### Material provided
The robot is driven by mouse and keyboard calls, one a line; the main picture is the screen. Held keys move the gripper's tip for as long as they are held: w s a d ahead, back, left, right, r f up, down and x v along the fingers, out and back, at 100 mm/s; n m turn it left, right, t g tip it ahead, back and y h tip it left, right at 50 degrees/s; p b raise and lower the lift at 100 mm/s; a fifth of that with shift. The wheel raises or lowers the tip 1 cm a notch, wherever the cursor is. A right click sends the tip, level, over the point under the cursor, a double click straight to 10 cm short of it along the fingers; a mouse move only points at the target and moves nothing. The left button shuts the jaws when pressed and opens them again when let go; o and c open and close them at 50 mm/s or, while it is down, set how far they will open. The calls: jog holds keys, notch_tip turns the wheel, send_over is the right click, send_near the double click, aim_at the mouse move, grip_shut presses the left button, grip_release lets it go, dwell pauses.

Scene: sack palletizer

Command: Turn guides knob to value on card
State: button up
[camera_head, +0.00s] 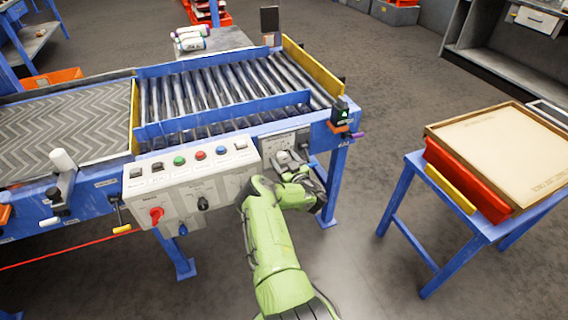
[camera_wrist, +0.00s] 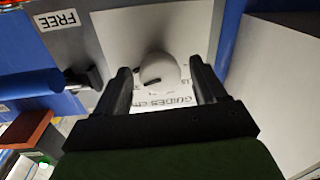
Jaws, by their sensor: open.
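The guides knob (camera_wrist: 160,73) is a round white knob with a dark pointer mark on a white plate in the wrist view. The word GUIDES (camera_wrist: 172,101) is printed upside down by it, with small scale numbers partly hidden. My gripper (camera_wrist: 163,80) is open, with one dark finger on each side of the knob. I cannot tell whether the fingers touch it. In the head view my gripper (camera_head: 300,172) is at the grey panel (camera_head: 283,142) at the right end of the control box. No card with a readable value can be made out.
The white control box (camera_head: 190,185) with coloured buttons and a red knob (camera_head: 156,214) is left of my gripper. The roller conveyor (camera_head: 220,90) lies behind.

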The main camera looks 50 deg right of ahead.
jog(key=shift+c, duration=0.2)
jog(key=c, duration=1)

### Problem to solve
Leave the pictures out and copy exactly the lines from the one with "State: button up" to the one with "[camera_wrist, +0.00s]", both included.

### Expected answer
State: button up
[camera_head, +0.00s] 
[camera_wrist, +0.00s] 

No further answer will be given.